Set exercise: Begin at the line containing "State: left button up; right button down" and stop at the line containing "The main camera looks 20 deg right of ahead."; copy those lines exactly, ends included, and nothing else.

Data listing
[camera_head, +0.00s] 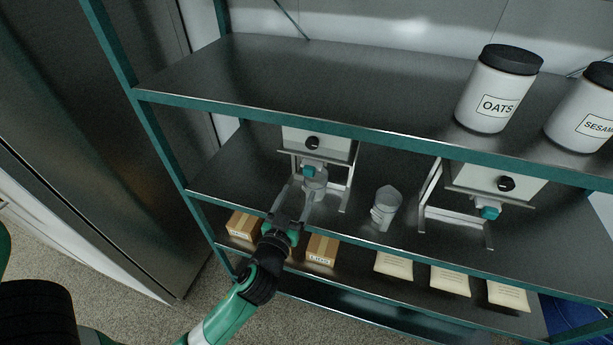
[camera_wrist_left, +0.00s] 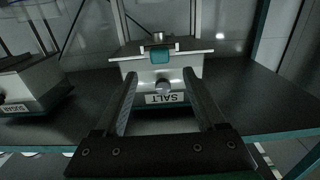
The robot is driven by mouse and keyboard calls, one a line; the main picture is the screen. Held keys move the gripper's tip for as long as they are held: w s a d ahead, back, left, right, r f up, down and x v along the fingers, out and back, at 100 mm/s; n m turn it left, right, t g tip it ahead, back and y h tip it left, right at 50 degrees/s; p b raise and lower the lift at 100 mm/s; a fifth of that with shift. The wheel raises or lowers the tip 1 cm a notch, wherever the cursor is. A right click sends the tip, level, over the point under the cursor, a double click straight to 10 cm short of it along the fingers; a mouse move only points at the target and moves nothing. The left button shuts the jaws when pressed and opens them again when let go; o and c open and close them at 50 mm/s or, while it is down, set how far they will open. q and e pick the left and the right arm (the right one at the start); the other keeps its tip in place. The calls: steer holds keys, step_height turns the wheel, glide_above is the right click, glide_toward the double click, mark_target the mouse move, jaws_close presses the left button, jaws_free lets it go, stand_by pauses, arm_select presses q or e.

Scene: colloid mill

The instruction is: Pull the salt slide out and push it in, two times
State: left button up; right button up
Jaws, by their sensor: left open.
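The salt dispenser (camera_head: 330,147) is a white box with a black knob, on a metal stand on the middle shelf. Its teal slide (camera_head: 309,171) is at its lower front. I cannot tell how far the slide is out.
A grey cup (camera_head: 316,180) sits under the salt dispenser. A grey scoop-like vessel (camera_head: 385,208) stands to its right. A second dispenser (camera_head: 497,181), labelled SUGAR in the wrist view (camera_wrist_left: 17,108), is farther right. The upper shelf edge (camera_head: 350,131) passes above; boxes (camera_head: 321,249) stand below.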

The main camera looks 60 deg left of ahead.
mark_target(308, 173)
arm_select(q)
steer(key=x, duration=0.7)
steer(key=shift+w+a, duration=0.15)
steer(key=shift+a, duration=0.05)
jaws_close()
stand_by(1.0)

---

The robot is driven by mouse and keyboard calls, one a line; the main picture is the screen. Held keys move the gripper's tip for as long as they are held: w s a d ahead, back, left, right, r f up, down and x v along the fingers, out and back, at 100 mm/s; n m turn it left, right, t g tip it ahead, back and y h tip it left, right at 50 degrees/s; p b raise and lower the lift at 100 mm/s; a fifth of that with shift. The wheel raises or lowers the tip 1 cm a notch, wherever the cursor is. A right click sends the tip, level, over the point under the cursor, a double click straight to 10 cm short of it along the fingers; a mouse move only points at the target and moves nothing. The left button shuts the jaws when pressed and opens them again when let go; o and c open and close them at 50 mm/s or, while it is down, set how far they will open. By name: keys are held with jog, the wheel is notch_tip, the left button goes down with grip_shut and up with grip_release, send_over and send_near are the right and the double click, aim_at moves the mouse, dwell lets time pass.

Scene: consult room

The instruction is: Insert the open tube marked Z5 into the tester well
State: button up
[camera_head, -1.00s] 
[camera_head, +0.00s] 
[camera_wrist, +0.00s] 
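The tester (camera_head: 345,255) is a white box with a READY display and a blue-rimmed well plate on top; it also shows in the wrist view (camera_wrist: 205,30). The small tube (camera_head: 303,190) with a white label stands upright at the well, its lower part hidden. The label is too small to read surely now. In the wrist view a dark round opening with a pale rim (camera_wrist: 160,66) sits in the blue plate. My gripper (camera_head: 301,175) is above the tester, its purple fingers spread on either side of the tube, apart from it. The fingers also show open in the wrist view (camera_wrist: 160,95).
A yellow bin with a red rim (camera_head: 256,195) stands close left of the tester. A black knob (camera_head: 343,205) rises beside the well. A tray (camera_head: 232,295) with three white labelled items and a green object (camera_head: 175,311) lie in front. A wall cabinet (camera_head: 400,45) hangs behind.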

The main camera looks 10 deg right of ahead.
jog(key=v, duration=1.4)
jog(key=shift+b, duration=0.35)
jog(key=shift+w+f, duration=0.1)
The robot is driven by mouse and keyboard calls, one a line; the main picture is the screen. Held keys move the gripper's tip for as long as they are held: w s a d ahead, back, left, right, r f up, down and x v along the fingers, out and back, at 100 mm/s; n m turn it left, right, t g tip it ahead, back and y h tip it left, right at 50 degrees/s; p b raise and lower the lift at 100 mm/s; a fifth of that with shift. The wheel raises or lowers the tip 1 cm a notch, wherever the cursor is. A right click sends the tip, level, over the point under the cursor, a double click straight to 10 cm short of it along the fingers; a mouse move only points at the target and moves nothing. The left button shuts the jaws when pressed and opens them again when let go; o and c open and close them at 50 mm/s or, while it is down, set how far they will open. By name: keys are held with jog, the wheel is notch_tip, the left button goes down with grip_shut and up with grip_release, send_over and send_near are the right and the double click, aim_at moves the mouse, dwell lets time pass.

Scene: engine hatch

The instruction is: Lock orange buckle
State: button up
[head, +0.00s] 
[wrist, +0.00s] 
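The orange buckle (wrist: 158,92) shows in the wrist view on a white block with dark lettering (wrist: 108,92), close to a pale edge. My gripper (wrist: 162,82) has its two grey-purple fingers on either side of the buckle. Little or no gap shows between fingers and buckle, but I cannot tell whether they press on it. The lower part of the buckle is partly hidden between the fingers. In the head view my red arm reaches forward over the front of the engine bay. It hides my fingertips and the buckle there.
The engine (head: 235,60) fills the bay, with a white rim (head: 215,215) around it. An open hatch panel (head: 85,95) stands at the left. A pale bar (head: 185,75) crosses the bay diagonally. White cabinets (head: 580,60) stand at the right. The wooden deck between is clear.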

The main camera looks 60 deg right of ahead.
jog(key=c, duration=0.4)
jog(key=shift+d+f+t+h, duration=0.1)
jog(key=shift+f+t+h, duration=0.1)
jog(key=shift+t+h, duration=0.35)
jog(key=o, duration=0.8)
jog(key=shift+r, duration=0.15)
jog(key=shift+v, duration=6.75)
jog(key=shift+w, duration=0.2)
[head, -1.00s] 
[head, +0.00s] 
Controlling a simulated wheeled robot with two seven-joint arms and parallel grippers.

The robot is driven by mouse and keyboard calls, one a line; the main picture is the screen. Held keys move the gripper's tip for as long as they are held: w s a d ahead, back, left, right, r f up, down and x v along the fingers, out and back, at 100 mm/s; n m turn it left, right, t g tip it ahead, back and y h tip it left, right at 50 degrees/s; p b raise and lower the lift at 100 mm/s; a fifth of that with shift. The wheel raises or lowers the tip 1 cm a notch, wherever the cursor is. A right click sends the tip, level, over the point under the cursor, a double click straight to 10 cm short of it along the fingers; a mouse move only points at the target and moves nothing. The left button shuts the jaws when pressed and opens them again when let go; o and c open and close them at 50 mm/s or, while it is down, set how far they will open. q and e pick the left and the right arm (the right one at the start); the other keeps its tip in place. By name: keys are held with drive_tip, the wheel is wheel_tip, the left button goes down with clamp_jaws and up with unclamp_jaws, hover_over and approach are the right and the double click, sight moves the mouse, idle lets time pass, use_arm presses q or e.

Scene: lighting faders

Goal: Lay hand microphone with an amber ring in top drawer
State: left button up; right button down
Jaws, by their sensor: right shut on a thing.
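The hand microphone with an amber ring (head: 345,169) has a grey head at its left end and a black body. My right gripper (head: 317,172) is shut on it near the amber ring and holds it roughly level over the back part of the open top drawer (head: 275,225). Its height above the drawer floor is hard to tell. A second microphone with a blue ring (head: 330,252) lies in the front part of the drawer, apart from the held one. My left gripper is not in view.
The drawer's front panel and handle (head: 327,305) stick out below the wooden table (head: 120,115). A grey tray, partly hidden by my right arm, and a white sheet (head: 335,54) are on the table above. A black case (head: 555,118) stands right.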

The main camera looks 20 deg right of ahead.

...

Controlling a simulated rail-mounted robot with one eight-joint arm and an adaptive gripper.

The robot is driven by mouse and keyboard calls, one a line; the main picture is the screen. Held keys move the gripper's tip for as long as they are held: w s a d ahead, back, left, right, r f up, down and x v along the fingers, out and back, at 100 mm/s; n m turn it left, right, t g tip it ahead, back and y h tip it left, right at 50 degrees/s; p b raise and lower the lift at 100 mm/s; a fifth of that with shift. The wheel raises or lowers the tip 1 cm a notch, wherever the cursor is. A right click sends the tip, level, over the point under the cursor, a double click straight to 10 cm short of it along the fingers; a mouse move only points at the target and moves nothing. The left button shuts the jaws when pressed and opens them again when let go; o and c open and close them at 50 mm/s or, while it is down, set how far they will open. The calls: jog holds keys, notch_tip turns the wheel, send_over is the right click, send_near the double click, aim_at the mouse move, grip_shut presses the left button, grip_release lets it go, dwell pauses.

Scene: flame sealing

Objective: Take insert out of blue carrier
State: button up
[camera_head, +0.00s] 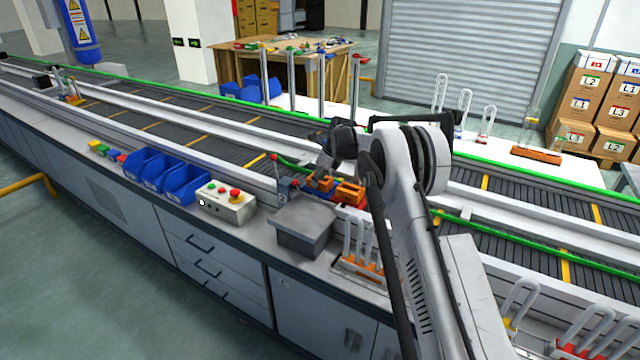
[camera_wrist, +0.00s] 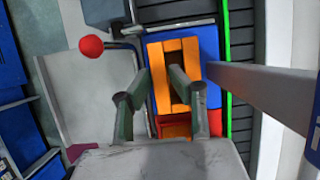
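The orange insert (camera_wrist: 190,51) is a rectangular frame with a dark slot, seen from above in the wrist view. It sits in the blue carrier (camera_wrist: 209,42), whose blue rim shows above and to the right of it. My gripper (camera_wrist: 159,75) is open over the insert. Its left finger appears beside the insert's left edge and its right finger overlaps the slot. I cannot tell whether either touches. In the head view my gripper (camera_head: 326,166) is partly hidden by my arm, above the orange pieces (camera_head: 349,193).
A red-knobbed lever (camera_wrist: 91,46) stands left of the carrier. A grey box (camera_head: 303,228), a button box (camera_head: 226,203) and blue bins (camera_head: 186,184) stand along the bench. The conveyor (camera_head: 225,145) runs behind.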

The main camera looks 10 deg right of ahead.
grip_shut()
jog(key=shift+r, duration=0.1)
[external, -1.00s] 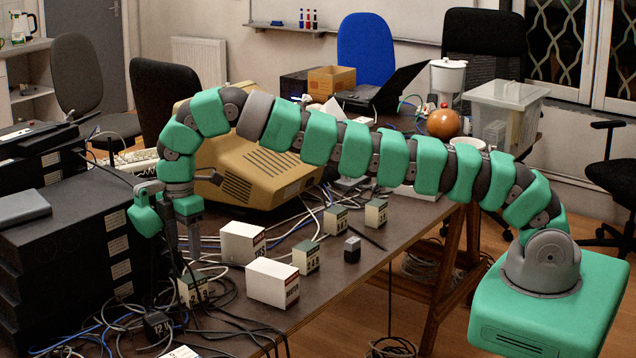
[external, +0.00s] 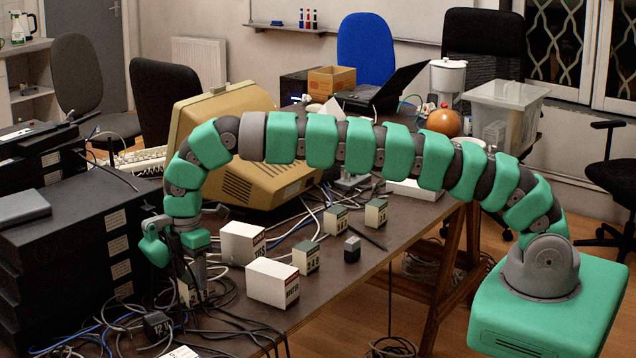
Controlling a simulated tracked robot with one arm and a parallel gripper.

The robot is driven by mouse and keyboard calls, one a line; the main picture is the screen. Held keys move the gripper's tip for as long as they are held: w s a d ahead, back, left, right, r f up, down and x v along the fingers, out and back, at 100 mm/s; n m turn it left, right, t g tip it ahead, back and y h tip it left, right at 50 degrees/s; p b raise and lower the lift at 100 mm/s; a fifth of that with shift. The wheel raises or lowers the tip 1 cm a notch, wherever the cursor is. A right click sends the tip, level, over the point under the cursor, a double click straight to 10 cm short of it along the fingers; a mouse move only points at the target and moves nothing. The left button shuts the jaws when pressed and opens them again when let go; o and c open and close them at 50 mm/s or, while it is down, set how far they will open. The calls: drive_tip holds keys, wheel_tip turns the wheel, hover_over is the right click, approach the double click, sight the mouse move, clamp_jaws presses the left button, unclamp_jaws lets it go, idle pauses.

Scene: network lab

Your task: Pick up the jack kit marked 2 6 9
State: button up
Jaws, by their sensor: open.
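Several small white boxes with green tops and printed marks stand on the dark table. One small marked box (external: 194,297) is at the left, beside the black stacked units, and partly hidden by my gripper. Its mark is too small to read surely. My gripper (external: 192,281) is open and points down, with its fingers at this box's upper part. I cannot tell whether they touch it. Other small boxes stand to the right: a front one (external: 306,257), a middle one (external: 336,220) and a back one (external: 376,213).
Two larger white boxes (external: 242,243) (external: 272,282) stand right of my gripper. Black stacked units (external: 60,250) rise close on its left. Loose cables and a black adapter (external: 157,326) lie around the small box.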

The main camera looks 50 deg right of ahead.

Response below:
State: left button up; right button down
Jaws, by their sensor: right shut on a thing.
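The hand microphone with an amber ring (head: 345,169) has a grey head at its left end and a black body. My right gripper (head: 317,172) is shut on it near the amber ring and holds it roughly level over the back part of the open top drawer (head: 275,225). Its height above the drawer floor is hard to tell. A second microphone with a blue ring (head: 330,252) lies in the front part of the drawer, apart from the held one. My left gripper is not in view.
The drawer's front panel and handle (head: 327,305) stick out below the wooden table (head: 120,115). A grey tray, partly hidden by my right arm, and a white sheet (head: 335,54) are on the table above. A black case (head: 555,118) stands right.

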The main camera looks 20 deg right of ahead.

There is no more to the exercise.